Hungary’s National Assembly approved several laws and law amendments on Monday, including an amendment to Hungary’s health and health insurance laws, a law on the non-pecuniary transfer of state and local-council-owned property, a law tightening conditions for building wind farms and a bill that reduces the payroll tax. Furthermore, the government submitted a proposals under which owners of foreign bank accounts can declare deposits outside Hungary.
Health and health insurance
Parliament approved an amendment to Hungary’s health and health insurance laws, incorporating the guarantees urged by President János Áder, who had returned the amendment to parliament for consideration. Under the changes, passed by parliament on Nov. 22, health authorities would have been granted the power to enter and search any facility on their own, without the consent of the owner. The authority would have had the power to question the owner or employees, as well as to search vehicles. Áder said in a letter to parliament that those changes, if signed into law, could impact the constitutional rights of citizens while allowing actions that would not necessarily be purposeful or proportionate. In line with the new amendment approved by parliament, the consent of the prosecutor’s office is required for the health authorities to enter and search a facility.
Lawmakers passed a resubmitted law on the non-pecuniary transfer of state and local-council-owned property that President János Áder had sent back to parliament for reconsideration. Áder expressed concerns over the planned transfer of Budapest’s Erzsébet Square and several surrounding properties to the state from the metropolitan council. Lawmakers approved the law with 128 votes in favour, 34 against and 22 abstentions. Áder had said that a property transfer should only be completed with consent from the municipality, adding that neither the city council nor the mayor of Budapest had been consulted before the bill was tabled. The Budapest council earlier expressed its “surprise” that ownership of the square was being transferred to the state, saying it had not been consulted. Under the original law, the 2.6 hectare square itself and three adjacent properties are to be transferred to the state on Dec. 15 without any money changing hands. The justification of the law says the downtown square as a public park would thus be handled and operated “in a unified way”. The reconsidered law postpones the deadline of transfer from Dec. 15 to 31, and stipulates that the sides concerned should conclude the contract on operation by Jan. 31, one month later than originally scheduled.

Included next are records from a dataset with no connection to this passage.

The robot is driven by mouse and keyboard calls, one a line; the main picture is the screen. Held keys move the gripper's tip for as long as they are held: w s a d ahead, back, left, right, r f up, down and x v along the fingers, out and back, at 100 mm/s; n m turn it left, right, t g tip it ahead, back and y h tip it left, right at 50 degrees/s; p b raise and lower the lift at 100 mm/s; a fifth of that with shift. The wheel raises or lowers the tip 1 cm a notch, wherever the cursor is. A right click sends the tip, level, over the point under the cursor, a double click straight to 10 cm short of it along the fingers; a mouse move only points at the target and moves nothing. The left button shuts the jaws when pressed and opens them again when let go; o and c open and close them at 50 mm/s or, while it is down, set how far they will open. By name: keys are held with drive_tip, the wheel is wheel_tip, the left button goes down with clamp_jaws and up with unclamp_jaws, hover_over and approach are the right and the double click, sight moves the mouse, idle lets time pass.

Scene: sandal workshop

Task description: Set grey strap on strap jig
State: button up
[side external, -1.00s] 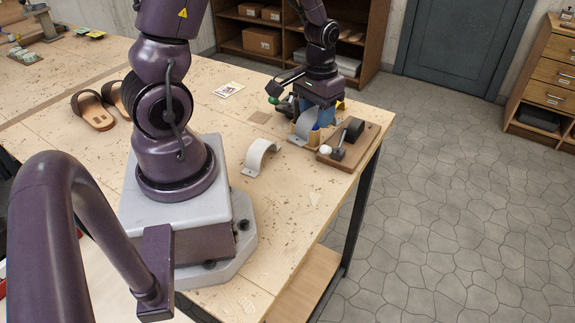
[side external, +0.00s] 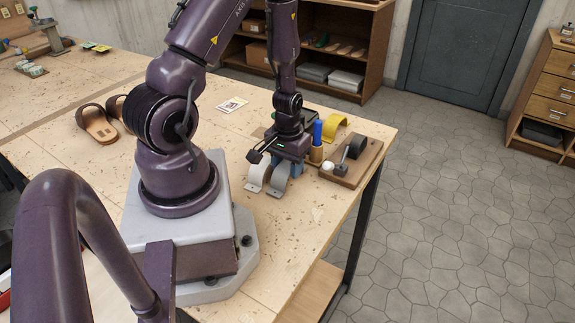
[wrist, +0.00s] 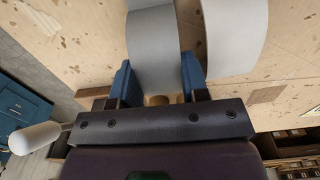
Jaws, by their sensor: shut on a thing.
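The grey strap (side external: 279,181) is a bent arch with a flat foot. My gripper (side external: 288,172) is above it with its blue fingers shut on it, one finger on each side in the wrist view (wrist: 158,80). The strap (wrist: 152,45) runs up from between the fingers. It is low over the bench, and I cannot tell whether its foot touches. A brown board (side external: 346,178) with a dark rounded form (side external: 357,147) on it, seemingly the strap jig, stands to the right, apart from the gripper.
A blue cylinder (side external: 317,132) and a yellow arch (side external: 335,124) are behind right. Sandals (side external: 100,127) lie far left. The front bench is clear.

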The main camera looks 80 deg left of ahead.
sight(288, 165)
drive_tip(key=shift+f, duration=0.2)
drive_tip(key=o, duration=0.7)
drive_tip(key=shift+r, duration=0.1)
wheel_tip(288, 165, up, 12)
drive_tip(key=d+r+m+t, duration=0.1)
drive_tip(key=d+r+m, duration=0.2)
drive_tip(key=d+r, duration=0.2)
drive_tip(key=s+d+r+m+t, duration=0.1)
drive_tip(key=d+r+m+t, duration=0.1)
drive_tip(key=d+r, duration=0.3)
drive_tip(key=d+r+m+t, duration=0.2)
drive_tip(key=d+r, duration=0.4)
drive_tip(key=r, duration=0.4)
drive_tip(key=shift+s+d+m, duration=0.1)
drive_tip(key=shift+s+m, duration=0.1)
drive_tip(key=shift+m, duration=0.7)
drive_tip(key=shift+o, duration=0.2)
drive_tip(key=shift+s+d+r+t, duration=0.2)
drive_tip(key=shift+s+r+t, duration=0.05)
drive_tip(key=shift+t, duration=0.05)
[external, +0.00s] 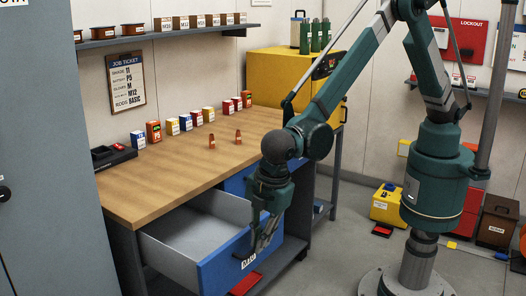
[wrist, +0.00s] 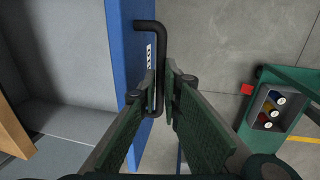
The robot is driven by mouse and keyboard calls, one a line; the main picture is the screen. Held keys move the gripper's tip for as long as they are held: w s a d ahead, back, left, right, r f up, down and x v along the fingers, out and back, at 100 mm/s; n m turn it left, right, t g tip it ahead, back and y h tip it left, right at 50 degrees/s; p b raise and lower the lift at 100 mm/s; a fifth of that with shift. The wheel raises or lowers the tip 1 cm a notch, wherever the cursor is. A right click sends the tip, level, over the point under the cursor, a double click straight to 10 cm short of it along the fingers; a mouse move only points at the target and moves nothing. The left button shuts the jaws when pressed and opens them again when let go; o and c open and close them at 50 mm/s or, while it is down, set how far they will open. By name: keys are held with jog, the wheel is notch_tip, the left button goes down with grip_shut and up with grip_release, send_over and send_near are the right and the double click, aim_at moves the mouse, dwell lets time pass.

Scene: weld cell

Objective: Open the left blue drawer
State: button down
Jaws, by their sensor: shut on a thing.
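The left blue drawer (external: 222,274) is pulled well out from under the wooden-topped bench in the external view. Its grey inside shows and looks empty. Its blue front also shows in the wrist view (wrist: 130,50), with a white label on its face. My gripper (external: 258,248) is at the front of this drawer, beside its label. In the wrist view my gripper (wrist: 165,88) is shut on the black bar handle (wrist: 158,50), with a finger on each side of the bar. My gripper hides part of the handle in the external view.
A second blue drawer (external: 238,182) to the right appears shut. Small boxes stand on the bench top (external: 175,178). A green cart (wrist: 285,95) with a bin shows at right. A grey cabinet (external: 45,130) stands at left.

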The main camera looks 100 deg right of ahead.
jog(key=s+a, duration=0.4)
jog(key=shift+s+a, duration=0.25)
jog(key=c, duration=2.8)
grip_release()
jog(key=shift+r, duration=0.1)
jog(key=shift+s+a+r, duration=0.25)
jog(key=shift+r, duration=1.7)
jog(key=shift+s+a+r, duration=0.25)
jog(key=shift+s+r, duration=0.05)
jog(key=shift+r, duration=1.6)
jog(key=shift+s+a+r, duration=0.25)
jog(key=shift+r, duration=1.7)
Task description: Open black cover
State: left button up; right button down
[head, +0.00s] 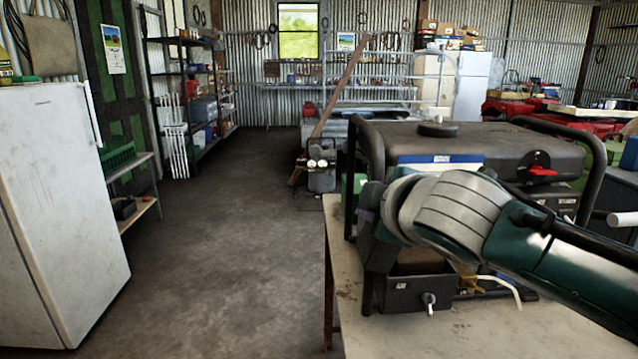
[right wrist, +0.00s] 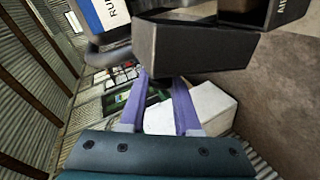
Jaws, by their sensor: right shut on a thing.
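A black box-like cover (head: 378,252) is on the left front of the generator (head: 475,150), partly hidden in the head view by my right wrist. In the right wrist view the black cover (right wrist: 192,46) is just beyond my fingertips. My right gripper (right wrist: 160,84) has its purple fingers drawn together on a small dark part at the cover's lower left edge. How much of that part lies between the fingers is hard to see. In the head view my right arm crosses the generator's front, and only a bit of purple finger shows. My left gripper is out of view.
The generator stands on a worn bench (head: 395,335), inside a black tube frame. Below the cover, a dark box (head: 417,294) has a small lever (head: 429,299). A white fridge (head: 62,200) stands at the left. The floor between fridge and bench is clear.

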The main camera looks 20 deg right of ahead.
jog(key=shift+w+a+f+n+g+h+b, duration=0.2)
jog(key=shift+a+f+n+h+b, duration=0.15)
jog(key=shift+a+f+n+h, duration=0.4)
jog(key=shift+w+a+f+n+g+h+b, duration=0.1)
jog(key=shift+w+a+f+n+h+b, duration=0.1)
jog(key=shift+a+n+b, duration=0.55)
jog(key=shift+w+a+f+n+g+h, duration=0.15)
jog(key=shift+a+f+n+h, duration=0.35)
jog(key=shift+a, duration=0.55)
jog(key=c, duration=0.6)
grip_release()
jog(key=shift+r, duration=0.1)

Lawmakers passed with minor changes a law tightening conditions for building wind farms that President János Áder had sent back to parliament for reconsideration. Áder had returned the legislation to lawmakers for reconsideration, arguing that it effectively makes the construction of wind farms impossible. János Lázár, the government office chief, earlier said the government disagreed with Áder’s stance on the issue of wind power generation. Lázár argued that Hungary would be able to reach the goals outlined in the Paris climate change agreement without more wind power. He said the cabinet’s standpoint was not negative but rather cautious for certain ecological and economic reasons. The MPs voted for the resubmitted law with 127 in favour and 56 against.
Reducing payroll tax
Parliament approved a bill that reduces the payroll tax from 27% to 22% from next year, and to 20% from 2018. The bill adjusts the healthcare contributions accordingly, reducing them from 27% to 22% for 2017. Economy Minister Mihály Varga submitted the bill to parliament earlier in December. The planned payroll tax cut was announced in November after the government reached an agreement with employers and unions on a big minimum wage increase. The bill also establishes a 9% flat-rate corporate tax from Jan. 1. The corporate tax rate is currently 10% on a tax base up to 500 million forints (EUR 1.6m) and 19% above that. The law was passed with 146 in favour, 7 against and 27 abstentions.
“Last chance” proposal
The Hungarian government also submitted to Parliament a package of amendment proposals under which owners of bank accounts in other countries would be granted a “last chance” to declare deposits outside Hungary. The economy ministry said 2017 would mark a milestone in the government’s fight against “offshore systems and international tax evaders” and warned that from next year on the tax authority would be receiving information from 70 countries concerning large amounts owned by Hungarian nationals and kept in banks of those countries. Based on the information received, NAV will identify those who have concealed income generated in Hungary, the ministry said. To avoid possible sanctions, such taxpayers will have the opportunity to declare their assets and pay a 10% tax before June 30 next year, according to the proposal.